Mais il est un autre fait, capital
lui aussi, accessible aux chrétiens de tous
les temps : depuis qu'ils l'ont
rencontré et qu'ils ont trouvé en lui
le pardon et la délivrance, ils ont compris
qu'ils devaient lui donner toute leur vie, cette
vie ne leur appartient plus, lui seul en doit
être le Maître, lui seul y a des
droits, puisqu'il l'a rachetée. Aussi
n'ont-ils pas hésité à placer
sous son contrôle leur activité jusque
dans ses moindres détails. Et
désormais leur vie a un but, elle a une
valeur ignorée autrefois, elle est devenue
réellement digne d'être vécue.
Dorénavant les disciples du Christ sont
résolus à vivre pour lui et à
le servir jusqu'à leur
dernier soupir.
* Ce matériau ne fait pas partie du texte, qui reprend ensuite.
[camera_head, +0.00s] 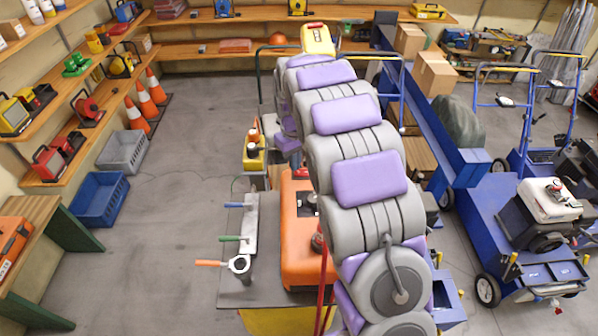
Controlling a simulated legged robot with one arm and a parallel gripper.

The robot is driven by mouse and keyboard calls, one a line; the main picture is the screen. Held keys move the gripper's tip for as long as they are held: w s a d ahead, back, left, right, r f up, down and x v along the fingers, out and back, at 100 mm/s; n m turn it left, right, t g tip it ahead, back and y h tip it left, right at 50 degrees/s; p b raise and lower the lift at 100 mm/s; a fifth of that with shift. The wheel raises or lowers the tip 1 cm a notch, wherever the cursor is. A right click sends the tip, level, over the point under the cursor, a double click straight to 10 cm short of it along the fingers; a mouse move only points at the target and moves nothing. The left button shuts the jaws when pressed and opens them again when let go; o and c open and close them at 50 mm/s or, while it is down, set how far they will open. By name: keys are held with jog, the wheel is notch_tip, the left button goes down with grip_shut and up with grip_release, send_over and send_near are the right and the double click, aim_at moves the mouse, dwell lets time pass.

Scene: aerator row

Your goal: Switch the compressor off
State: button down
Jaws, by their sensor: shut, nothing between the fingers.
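An orange machine body (298,232), which may be the compressor, stands close in front of me, on a grey surface. My grey and purple arm covers its right side. No switch on it can be made out. Left of it is a metal fitting (240,264) with blue, green and orange lever handles. A small yellow and black unit (253,160) with an orange top stands behind it. My arm reaches forward over the middle of the view, and its far end bends down behind its own links. My gripper is hidden there.
Blue wheeled machines (490,235) stand on the right. Cardboard boxes (434,75) are behind them. Shelves with tools line the left and back walls. A blue crate (100,200), a grey crate (123,151) and orange cones (155,87) stand at left. The floor at centre left is clear.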

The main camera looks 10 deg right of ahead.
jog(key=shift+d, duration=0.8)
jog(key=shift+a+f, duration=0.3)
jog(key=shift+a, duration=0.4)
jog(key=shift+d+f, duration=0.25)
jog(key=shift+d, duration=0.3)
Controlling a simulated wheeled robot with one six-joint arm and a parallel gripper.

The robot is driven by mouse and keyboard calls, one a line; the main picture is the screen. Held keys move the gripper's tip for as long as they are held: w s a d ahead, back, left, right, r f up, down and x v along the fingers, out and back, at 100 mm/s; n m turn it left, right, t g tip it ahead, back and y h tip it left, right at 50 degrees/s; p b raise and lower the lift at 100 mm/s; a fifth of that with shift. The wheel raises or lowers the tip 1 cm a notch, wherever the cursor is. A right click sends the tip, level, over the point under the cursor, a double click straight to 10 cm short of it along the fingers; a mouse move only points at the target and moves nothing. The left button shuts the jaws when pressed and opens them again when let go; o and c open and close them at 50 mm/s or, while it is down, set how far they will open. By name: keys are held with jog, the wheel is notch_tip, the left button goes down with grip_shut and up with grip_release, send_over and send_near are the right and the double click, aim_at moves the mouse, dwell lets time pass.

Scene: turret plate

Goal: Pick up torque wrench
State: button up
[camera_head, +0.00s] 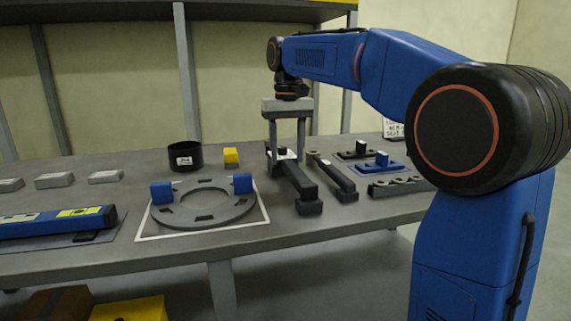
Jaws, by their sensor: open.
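Two long dark tools lie side by side on the grey workbench (120,256). The left one (302,187) has a thick black handle at the near end and a small pale label. The right one (333,174) is slimmer, with a rounded head at the far end. Which is the torque wrench I cannot tell for certain. My gripper (286,157) points down over the far part of the left tool, open, with one finger on each side of it. The fingers partly hide that part, and I cannot tell whether they touch it.
A blue level (60,220) lies at far left. Small fixtures (376,164) sit close on the right. Bare bench lies in front of the tools.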

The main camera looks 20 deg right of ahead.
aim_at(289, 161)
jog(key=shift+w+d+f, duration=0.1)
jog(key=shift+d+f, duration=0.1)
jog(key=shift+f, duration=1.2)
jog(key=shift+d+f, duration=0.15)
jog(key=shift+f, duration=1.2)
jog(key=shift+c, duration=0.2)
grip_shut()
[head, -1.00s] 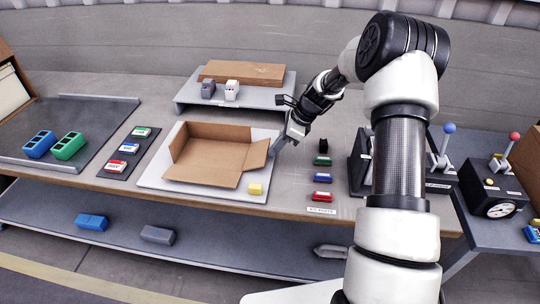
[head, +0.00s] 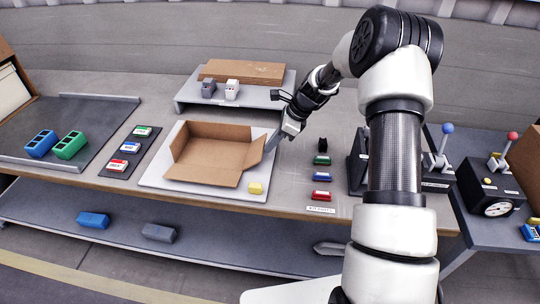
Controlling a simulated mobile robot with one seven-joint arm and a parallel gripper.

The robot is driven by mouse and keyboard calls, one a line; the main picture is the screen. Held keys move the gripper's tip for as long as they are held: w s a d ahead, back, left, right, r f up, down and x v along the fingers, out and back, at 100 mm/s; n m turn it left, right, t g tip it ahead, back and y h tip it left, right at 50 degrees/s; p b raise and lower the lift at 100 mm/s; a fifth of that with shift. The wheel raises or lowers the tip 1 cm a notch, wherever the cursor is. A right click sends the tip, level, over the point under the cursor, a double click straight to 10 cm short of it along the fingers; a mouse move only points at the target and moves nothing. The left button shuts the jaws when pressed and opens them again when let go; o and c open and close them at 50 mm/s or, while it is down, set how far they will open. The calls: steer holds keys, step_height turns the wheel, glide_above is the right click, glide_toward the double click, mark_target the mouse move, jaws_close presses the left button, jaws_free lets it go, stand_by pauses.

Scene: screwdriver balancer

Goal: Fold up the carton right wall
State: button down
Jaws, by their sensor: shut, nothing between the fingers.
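The open brown carton (head: 210,158) sits on a white board on the workbench. Its back and left walls stand up, and its front flap lies low toward me. Its right wall (head: 252,155) leans outward to the right, partly raised. My gripper (head: 275,145) is shut and empty, with its tip just outside the right wall. It appears to touch the wall or be very close to it; I cannot tell which.
Green, blue and red parts (head: 321,177) lie to the right. A raised shelf (head: 272,101) with two small holders stands behind the carton.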

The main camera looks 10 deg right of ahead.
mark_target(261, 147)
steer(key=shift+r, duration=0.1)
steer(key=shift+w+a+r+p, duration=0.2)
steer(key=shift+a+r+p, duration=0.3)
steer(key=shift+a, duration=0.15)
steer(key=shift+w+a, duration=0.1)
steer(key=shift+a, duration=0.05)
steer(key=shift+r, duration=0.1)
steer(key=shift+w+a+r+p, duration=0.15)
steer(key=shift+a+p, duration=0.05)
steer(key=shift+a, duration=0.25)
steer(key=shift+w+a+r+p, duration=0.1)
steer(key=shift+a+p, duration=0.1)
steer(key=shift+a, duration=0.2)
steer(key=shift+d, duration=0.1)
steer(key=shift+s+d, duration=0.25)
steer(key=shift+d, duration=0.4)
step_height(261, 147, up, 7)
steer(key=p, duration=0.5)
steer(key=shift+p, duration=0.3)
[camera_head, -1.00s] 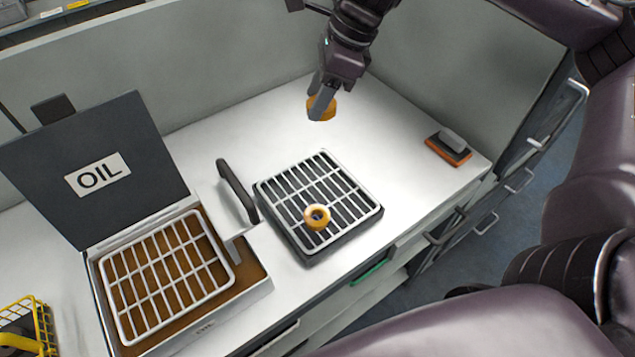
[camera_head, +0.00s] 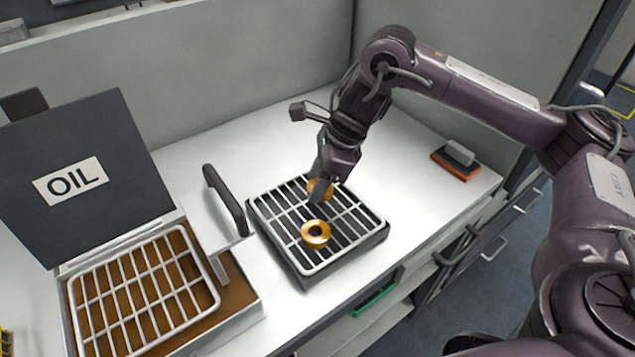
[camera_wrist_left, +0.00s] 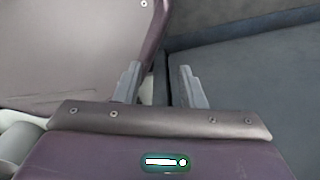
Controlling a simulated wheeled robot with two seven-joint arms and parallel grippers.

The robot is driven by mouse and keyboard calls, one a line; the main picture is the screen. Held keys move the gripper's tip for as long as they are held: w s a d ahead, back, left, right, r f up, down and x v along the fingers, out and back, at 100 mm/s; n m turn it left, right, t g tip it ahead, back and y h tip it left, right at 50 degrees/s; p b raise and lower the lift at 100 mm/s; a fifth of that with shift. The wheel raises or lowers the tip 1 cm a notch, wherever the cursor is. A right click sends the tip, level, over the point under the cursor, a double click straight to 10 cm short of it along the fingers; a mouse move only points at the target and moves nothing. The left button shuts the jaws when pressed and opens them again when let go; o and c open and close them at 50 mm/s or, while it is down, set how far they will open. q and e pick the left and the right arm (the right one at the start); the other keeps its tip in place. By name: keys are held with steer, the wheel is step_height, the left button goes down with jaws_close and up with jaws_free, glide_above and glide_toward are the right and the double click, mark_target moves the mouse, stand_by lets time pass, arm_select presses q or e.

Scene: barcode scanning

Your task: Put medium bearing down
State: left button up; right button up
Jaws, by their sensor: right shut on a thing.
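My right gripper (camera_head: 321,186) is shut on an orange-gold ring, the bearing (camera_head: 322,193), low over the back part of the black tray with a silver wire grid (camera_head: 277,233). I cannot tell whether the held bearing touches the grid. A second orange-gold bearing (camera_head: 315,234) lies flat on the grid, just in front of the held one. My left gripper shows only in the left wrist view (camera_wrist_left: 160,85), with its two fingers apart and nothing between them.
An open box with a lid marked OIL (camera_head: 73,180) and a wire grid (camera_head: 150,290) stands at the left. Its black handle (camera_head: 225,199) is beside the tray. A grey and orange block (camera_head: 456,160) lies at the right. White counter (camera_head: 410,165) is clear between.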

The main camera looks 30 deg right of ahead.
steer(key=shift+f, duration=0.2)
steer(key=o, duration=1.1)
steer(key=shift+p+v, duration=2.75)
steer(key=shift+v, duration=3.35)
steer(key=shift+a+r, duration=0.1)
Quoi d'étonnant qu'à
la suite de cette expérience, le Christ leur
apparaisse infiniment plus grand qu'un homme
ordinaire ? Ce n'est donc pas en vertu d'une
argumentation métaphysique ou philosophique
qu'ils sont arrivés à croire à
la divinité de leur Maître ; ils
n'ont peut-être jamais discuté ni
réfléchi philosophiquement parlant
sur ce sujet ; cette divinité est la
conséquence d'une expérience
profonde : comment ne pas y croire puisque le
Christ est devenu tout pour eux ?
Enfin, il est un troisième
fait capital, c'est l'expérience que, en
face de la mort, les chrétiens font de la
puissance et de la présence de Christ.
Tandis qu'autrefois elle était
considérée comme le roi des
épouvantements, tandis que jadis l'homme se
sentait seul au moment d'entrer dans la sombre
vallée et que souvent il tremblait en s'en
approchant, aujourd'hui qu'il a rencontré
Christ et qu'il s'est donné à lui
tout entier, cette crainte a disparu. Oh !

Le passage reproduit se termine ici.